Sometimes only a bit of storybook romance will do. I have read various adaptations of this Grimm fairytale but Andrew Lang’s is my favourite—possibly because it was read to me so many times as a child. I love that Lina and her sisters take joy into their own hands—sneaking off night after night for clandestine dates with handsome, captive princes. I mean, how sexy is that? And the classic princess-pauper class divide is here with Michael a mere gardener whose magic flowers win the princess’s heart. Meanwhile, Lina risks everything because she does not want Michael to become just another love slave of the magic cave. Beautiful stuff.
One of my most beloved books from childhood and one which I think has the most to offer young readers. The quest for identity is central to YA fiction. Why am I here? Who am I? Where do I come from? How do I live my life? What am I supposed to do with myself? When can I start to do that? These questions live in the hearts of all young people and it is the job of YA authors to help them make sense of the questions and the answers. Orphaned at birth, as far as he knows, Taran struggles throughout five books to figure out who he is. At first, he seeks only to learn who his parents are. When he meets Eilonwy his search becomes far more important as he yearns to discover that he is someone worthy of her. For her part, Eilonwy could have cut his efforts short sometime in book three but then neither of them would have been able to make the choices they do in the end. Oddly, I remember the fourth book Taran Wanderer being my least favourite as a child. Re-reading them as an adult, I found it the most profound and interesting of the series.
I’m still in the throes of passion for this book which I read for the first time last month. Visually stunning, emotionally wrecking and so damn romantic it hurts. As a couple, Marco and Celia are one of those die for you, kill for you, burn down the world just to roll around in your ashes kind of forever loves. Poetry, wine and flowers might be acceptable tokens for some lovers, but these two give each other funky clocks, magical ice gardens and pull down the stars—literally. Sigh.
I might be alone in this, but does anyone else want to dig up Louisa’s grave, shake her bones a bit and say: SERIOUSLY? I love this book. Little Women means a lot to me. But SERIOUSLY? Laurie winds up with Amy? A-MY? And Jo marries some old German dude? For REAL, Louisa? No way. OK, I agree that Jo should not have taken Laurie’s proposal right away. She needed to grow up. He needed to grow up. But once they both matured they would have been great together. I don’t buy it. I don’t like it. Let’s re-animate Louisa’s corpse with some Voodoo mojo and make her sort it out. Who’s with me?

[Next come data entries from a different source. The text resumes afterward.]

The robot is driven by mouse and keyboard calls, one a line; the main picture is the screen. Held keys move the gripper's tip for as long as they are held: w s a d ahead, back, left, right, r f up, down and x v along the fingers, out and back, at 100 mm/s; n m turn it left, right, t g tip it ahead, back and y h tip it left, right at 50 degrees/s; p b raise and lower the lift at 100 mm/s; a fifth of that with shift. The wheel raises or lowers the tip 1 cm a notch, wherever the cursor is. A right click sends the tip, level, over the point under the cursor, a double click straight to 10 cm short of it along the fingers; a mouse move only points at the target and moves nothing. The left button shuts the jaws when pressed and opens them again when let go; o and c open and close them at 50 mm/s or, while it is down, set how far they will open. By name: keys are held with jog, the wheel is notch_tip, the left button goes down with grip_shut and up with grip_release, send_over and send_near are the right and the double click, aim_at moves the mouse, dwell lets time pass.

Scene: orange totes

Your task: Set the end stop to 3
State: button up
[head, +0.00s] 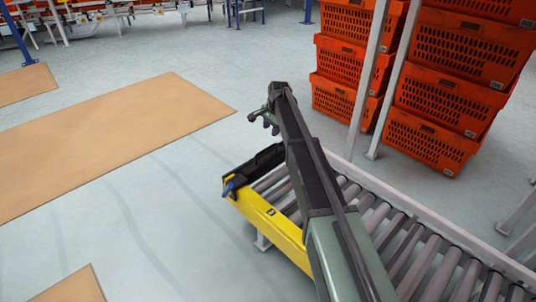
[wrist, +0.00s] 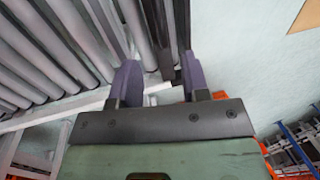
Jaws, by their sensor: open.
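A black bar (head: 258,165), which looks like the end stop, lies across the far end of the roller conveyor (head: 385,215). A blue handle or knob (head: 229,187) sits at its left end, by the tip of the yellow side rail (head: 265,220). No number can be read on it. My gripper (head: 265,120) is above and beyond the bar in the head view, apart from it. In the wrist view my gripper (wrist: 160,78) has its two purple fingers spread, with nothing between them. Conveyor rollers (wrist: 75,40) and a pale rail show beyond the fingers.
Stacks of orange totes (head: 350,60) stand behind the conveyor at the right, near pale upright posts (head: 370,75). Brown floor panels (head: 110,140) lie at the left. The grey floor left of the conveyor is clear. My arm covers part of the conveyor.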

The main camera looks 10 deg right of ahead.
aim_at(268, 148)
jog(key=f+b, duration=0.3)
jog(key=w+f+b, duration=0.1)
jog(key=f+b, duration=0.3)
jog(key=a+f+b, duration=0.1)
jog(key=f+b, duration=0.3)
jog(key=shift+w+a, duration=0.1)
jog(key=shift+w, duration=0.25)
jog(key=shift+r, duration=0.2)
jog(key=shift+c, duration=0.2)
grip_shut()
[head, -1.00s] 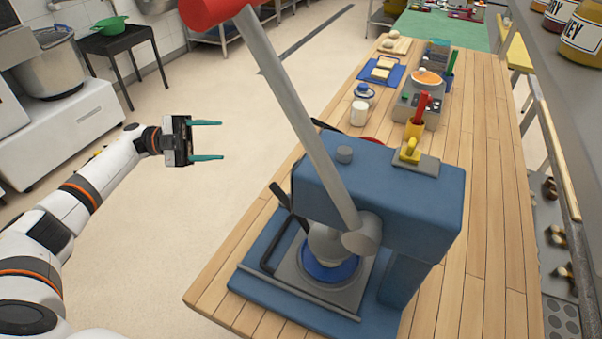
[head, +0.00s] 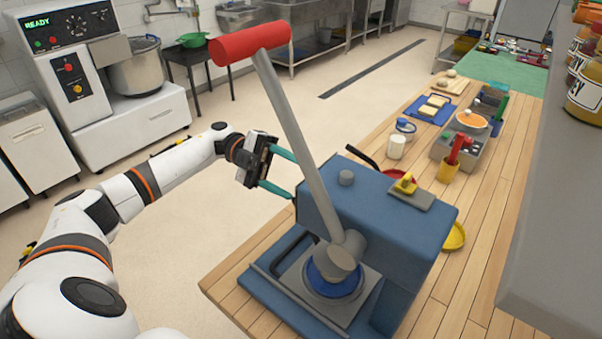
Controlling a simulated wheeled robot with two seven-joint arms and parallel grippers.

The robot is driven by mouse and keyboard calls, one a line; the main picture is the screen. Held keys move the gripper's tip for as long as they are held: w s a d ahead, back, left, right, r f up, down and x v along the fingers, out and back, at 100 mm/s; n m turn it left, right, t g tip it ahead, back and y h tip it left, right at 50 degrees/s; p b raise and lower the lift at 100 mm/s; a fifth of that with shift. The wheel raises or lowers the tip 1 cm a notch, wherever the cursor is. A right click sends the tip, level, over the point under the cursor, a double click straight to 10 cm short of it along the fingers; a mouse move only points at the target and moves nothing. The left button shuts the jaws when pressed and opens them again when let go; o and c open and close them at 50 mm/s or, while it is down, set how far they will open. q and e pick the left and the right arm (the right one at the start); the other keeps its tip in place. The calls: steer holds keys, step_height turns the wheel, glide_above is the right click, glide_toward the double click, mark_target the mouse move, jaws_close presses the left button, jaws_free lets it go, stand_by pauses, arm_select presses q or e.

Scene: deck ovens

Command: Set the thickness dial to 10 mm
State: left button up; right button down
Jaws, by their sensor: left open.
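A blue press (head: 405,225) stands on the wooden table. Its long grey lever (head: 295,125) tilts up to a red cylindrical grip (head: 252,43). A blue round disc (head: 334,284) sits on the press's lower plate. My left gripper (head: 297,179) is open and empty, its teal fingers pointing at the press's left side, close to the lever; contact is unclear. My right gripper is out of view.
Behind the press are a white jar (head: 396,147), a yellow cup (head: 448,171) with a red-handled item, a scale with an orange-filled bowl (head: 470,121) and a blue tray (head: 447,108). A grey shelf (head: 555,200) with jars borders the right.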

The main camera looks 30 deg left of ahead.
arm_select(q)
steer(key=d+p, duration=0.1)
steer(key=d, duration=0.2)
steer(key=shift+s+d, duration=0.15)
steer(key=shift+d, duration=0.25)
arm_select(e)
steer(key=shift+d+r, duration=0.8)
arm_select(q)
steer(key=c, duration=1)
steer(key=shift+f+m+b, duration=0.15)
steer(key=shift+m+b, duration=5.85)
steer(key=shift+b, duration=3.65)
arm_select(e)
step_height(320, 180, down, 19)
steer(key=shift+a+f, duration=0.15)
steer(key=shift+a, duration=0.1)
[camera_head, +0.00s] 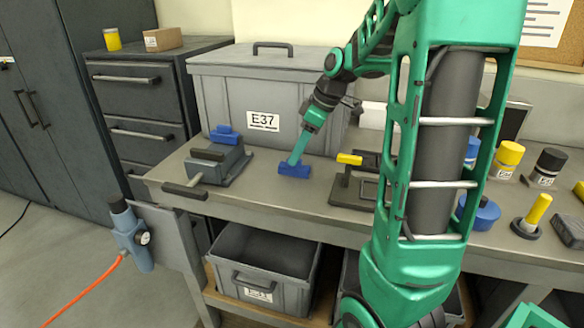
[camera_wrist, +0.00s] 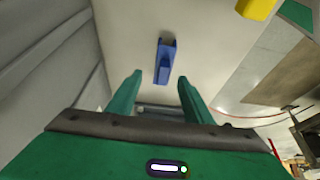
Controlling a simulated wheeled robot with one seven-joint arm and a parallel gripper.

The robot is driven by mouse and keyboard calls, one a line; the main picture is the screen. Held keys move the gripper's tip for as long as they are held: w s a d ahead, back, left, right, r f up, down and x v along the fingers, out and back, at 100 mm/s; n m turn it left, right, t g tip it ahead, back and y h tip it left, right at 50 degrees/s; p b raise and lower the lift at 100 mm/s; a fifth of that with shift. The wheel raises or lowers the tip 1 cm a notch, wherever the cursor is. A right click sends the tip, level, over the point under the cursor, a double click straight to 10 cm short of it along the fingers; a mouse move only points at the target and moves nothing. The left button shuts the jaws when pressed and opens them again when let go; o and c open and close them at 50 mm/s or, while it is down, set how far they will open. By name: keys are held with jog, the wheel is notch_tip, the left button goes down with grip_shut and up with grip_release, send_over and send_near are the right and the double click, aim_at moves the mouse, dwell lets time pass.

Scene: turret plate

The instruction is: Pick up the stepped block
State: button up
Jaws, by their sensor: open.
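A blue block (camera_head: 294,170), which looks like the stepped block, lies on the grey workbench (camera_head: 262,192) in front of the large grey bin. In the wrist view the blue block (camera_wrist: 166,60) appears long and narrow with a raised or stepped end, just beyond the fingertips and roughly in line with the gap. My gripper (camera_head: 298,158) points down right above the block, close to it. The wrist view shows my gripper (camera_wrist: 160,78) with its two green fingers apart and nothing between them. Whether the fingertips touch the block cannot be told.
A dark clamp with a yellow handle (camera_head: 349,159) stands right. The large bin (camera_head: 225,95) is close behind. Yellow, black and blue items stand farther right.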

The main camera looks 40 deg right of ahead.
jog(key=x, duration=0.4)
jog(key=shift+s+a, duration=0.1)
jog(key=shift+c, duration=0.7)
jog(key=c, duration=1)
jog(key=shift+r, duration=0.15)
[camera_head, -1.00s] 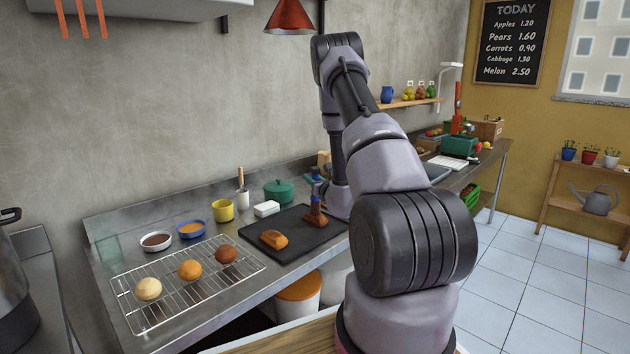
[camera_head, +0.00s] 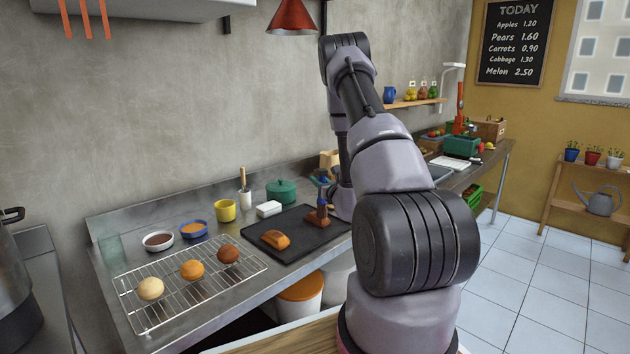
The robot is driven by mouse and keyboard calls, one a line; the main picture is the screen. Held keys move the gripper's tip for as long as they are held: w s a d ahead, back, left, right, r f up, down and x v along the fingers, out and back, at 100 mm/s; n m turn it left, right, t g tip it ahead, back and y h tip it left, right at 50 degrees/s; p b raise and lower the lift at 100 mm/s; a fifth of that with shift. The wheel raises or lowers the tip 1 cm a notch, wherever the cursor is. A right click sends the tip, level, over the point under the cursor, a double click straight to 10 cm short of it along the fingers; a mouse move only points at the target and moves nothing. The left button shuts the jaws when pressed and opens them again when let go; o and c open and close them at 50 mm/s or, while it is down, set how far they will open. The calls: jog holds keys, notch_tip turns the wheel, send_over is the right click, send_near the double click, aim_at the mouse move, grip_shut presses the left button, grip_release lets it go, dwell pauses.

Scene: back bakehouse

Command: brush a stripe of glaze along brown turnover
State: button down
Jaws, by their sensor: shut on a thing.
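The brown turnover (camera_head: 315,220) lies on a dark tray (camera_head: 295,251) on the steel counter, at the tray's right part. My gripper (camera_head: 322,184) is above it, partly hidden by my own arm. It is shut on a small brush (camera_head: 322,205), held upright with its lower end down at the brown turnover. Whether the bristles touch the crust is too small to tell, and no glaze stripe can be made out. An orange-gold turnover (camera_head: 275,239) lies on the same tray, to the left.
A wire rack (camera_head: 205,291) with three round buns stands at the left. Behind are a bowl of dark stuff (camera_head: 158,241), a blue bowl (camera_head: 193,229), a yellow cup (camera_head: 225,211), a white block (camera_head: 268,208) and a green pot (camera_head: 281,191).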

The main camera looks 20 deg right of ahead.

This is another run don’t walk sort of book. I think it should be required reading for the planet. Sephy and Callum make my list because their love story is so damn messy. There is passion, friendship, affection but also ugly prejudice, uncertainty, violence, betrayal, cruelty. Their defining love scene is not just awkward it is uncomfortable in many ways. But ultimately it is a love story. The complexity of it makes it all the more memorable and real.
I apologise for the hetero-bias of this list. I wracked by brain trying to come up with queer couples that have impacted my reading and came up with nothing. Willow and Tara from Buffy the Vampire Slayer (which isn’t a book) or possibly Sam and Frodo from Lord of the Rings but their additions seemed lame and forced. My mother always says I read the wrong stuff. Now taking suggestions for Queer Romance books.